RESOLUTION SOURCES & DISPUTES
A prediction market is only as good as how it resolves. Read the resolution criteria before you click — many traders learn the hard way that 'when did the war end?' or 'is this a recession?' have no clean answer.
Every market should specify exactly what data source determines the outcome and exactly when it's checked. A clean example: 'Will the Fed raise rates at the March meeting?' resolves YES if the Fed funds target range is raised, NO otherwise, decided at the close of the FOMC announcement. Unambiguous.
A messy example: 'Will there be a US recession in 2025?' Whose definition? Two consecutive quarters of negative GDP? The NBER's official call (which often comes a year late)? The market's resolution criteria must specify, and most ambiguous markets resolve via committee or by reverting to the platform's dispute process.
Polymarket and Kalshi have different dispute procedures. Polymarket uses UMA's optimistic oracle — proposers post a bond, anyone can dispute, disputes go to a token-holder vote. Kalshi resolves through its CFTC-registered process with explicit rulebooks. Neither is perfect; both have had high-profile contested resolutions.
Practical rules: avoid markets with vague criteria. Avoid markets resolving on subjective sources (like 'mainstream media reports').

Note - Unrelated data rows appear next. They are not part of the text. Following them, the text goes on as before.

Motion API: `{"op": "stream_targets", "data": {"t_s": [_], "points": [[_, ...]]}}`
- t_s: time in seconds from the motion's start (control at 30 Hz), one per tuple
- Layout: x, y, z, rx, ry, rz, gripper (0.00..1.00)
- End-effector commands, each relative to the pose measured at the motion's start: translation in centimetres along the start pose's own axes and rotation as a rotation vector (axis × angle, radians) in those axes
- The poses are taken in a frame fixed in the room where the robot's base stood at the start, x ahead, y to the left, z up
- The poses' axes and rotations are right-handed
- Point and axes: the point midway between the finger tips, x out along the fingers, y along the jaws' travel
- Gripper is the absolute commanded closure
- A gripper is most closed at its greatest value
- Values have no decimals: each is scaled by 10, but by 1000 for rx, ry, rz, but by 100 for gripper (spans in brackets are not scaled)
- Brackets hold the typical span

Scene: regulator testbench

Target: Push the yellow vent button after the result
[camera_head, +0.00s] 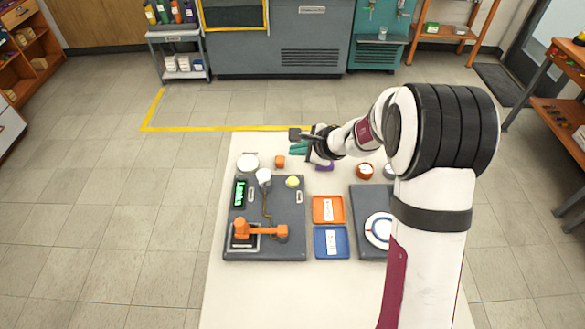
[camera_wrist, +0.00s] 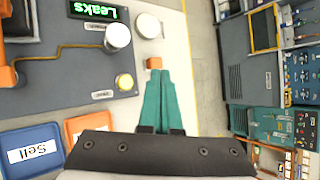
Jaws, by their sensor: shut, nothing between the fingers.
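The yellow vent button (camera_head: 292,182) is a round cap near the top right corner of the grey test board (camera_head: 275,245). It also shows in the wrist view (camera_wrist: 125,82), left of my fingers. My gripper (camera_head: 295,149) is shut and empty, its teal fingers together, also seen in the wrist view (camera_wrist: 155,72). It is above and beyond the board's far edge, apart from the button. The display (camera_head: 240,193) is lit green; in the wrist view (camera_wrist: 95,10) it reads "Leaks", upside down. An orange clamp-like part (camera_head: 262,231) sits on the board's near side.
A white round gauge-like part (camera_head: 264,177) stands left of the button. Another grey board (camera_head: 360,205) is farther right.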

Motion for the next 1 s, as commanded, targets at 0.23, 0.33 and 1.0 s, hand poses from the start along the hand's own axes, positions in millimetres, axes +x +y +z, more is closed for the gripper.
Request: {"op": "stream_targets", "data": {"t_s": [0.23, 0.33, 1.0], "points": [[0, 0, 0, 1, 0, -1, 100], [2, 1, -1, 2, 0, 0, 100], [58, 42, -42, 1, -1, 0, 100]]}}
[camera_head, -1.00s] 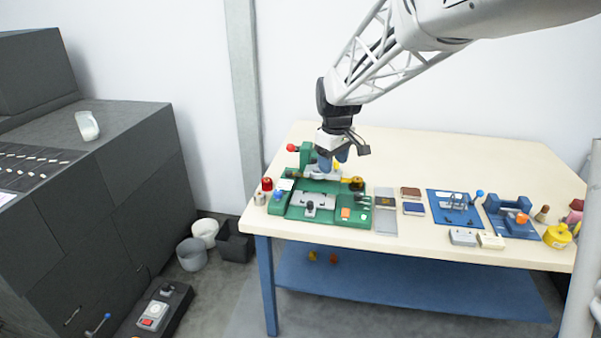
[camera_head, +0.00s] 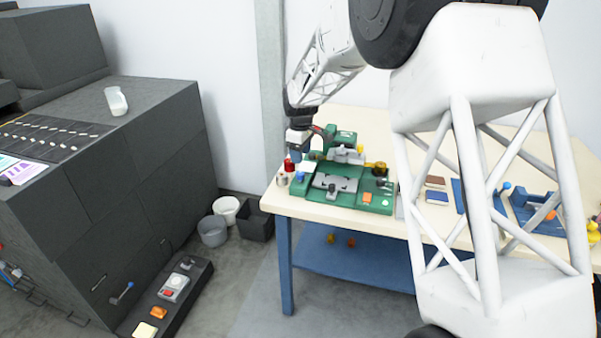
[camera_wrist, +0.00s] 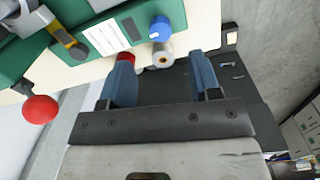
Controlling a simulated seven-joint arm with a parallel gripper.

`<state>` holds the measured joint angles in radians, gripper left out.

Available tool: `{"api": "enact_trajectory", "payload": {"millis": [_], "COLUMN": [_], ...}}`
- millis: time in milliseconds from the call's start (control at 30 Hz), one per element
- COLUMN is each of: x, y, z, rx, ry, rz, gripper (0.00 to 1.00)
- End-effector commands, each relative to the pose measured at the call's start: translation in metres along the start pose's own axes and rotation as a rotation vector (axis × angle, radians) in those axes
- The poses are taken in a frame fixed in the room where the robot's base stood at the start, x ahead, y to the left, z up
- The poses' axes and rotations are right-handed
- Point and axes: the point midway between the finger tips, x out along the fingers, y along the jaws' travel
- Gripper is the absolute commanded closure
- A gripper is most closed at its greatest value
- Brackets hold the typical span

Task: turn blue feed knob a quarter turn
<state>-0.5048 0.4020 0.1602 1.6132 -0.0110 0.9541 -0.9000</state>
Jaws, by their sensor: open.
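The blue feed knob (camera_head: 300,177) sits at the left front corner of the green machine (camera_head: 375,203) on the table. In the wrist view the blue knob (camera_wrist: 160,27) shows at the top, on the end of the green body next to a white label plate. My gripper (camera_head: 297,158) hangs pointing down just behind the knob in the head view. In the wrist view my gripper (camera_wrist: 163,72) has its two blue fingers apart, with nothing held between them. The knob lies beyond the fingertips, and I see no contact.
A red-topped item (camera_head: 289,165) and a small metal cylinder (camera_head: 282,180) stand close beside the knob. A red ball handle (camera_wrist: 40,109) is at left in the wrist view. Blue fixtures (camera_head: 537,212) stand farther right, partly behind my arm. Bins (camera_head: 213,232) stand on the floor.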

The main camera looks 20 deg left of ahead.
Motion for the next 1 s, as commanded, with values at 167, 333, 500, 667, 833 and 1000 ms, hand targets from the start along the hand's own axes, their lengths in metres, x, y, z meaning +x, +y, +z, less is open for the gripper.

Always read the resolution section in full before sizing up — and if you wouldn't bet your house on the resolution being clear, size as if you might lose to a contested outcome.
Takeaways
- →Resolution criteria are the contract — read them like one.
- →'Recession,' 'war,' 'crisis,' and 'mainstream' are all words that cause disputes.
- →Different platforms have different dispute mechanisms — know yours.
- →If criteria are unclear, the price discount won't compensate for the resolution risk.